*INPUT*.
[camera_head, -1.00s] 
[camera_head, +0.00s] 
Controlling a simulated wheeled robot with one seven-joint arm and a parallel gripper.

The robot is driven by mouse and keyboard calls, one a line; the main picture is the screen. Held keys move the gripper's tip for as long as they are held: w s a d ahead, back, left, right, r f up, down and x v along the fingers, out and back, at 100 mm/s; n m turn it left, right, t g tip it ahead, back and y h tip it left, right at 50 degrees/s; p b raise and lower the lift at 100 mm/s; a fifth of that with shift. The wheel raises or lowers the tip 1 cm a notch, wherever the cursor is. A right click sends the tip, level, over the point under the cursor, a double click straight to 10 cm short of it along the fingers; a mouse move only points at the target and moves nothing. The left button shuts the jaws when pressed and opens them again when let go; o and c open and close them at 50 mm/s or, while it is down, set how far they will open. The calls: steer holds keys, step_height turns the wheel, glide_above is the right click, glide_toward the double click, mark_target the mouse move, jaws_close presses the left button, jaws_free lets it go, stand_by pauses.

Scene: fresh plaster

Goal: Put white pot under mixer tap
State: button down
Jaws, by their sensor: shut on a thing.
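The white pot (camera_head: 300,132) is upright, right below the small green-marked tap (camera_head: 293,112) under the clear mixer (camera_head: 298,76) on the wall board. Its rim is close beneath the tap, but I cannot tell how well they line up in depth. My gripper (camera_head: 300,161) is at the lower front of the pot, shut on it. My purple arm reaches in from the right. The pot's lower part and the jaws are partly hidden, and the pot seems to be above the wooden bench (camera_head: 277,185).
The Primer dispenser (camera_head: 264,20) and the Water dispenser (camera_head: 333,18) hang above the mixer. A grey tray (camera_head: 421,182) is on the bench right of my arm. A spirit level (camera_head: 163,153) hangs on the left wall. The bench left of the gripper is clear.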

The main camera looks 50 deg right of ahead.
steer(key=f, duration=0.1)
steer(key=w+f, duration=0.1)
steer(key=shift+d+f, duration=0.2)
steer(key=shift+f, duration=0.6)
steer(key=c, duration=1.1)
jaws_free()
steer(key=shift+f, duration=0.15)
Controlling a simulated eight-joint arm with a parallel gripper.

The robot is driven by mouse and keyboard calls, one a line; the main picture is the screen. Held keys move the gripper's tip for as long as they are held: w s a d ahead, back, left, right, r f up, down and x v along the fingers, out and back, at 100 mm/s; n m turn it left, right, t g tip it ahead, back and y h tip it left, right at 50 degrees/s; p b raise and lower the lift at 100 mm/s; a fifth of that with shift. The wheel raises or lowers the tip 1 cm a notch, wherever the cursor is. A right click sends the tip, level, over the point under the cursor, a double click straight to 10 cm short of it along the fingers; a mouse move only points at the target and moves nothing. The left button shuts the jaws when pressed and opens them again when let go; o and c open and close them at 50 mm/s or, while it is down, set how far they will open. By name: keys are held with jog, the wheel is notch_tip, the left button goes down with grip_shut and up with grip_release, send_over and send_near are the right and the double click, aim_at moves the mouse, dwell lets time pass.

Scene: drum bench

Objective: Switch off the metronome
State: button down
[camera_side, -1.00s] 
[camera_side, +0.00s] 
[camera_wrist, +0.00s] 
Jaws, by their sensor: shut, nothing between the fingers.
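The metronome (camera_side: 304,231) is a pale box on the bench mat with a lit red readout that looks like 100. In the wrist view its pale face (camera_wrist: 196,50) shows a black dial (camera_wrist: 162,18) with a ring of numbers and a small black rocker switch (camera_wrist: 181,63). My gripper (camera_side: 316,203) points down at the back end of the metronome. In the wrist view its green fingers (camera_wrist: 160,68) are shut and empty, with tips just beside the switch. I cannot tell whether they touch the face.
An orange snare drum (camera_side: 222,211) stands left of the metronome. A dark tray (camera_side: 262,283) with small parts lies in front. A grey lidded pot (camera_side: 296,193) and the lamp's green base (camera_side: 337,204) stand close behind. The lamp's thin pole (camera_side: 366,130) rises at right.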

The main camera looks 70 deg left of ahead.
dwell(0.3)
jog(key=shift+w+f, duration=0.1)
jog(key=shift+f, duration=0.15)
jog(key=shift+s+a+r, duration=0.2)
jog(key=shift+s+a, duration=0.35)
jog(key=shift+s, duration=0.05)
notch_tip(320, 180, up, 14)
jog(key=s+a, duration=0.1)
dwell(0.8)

*GIVEN REQUEST*. Copy all lines from the material that include "Scene".

*FULL ANSWER*.
Scene: fresh plaster
Scene: drum bench

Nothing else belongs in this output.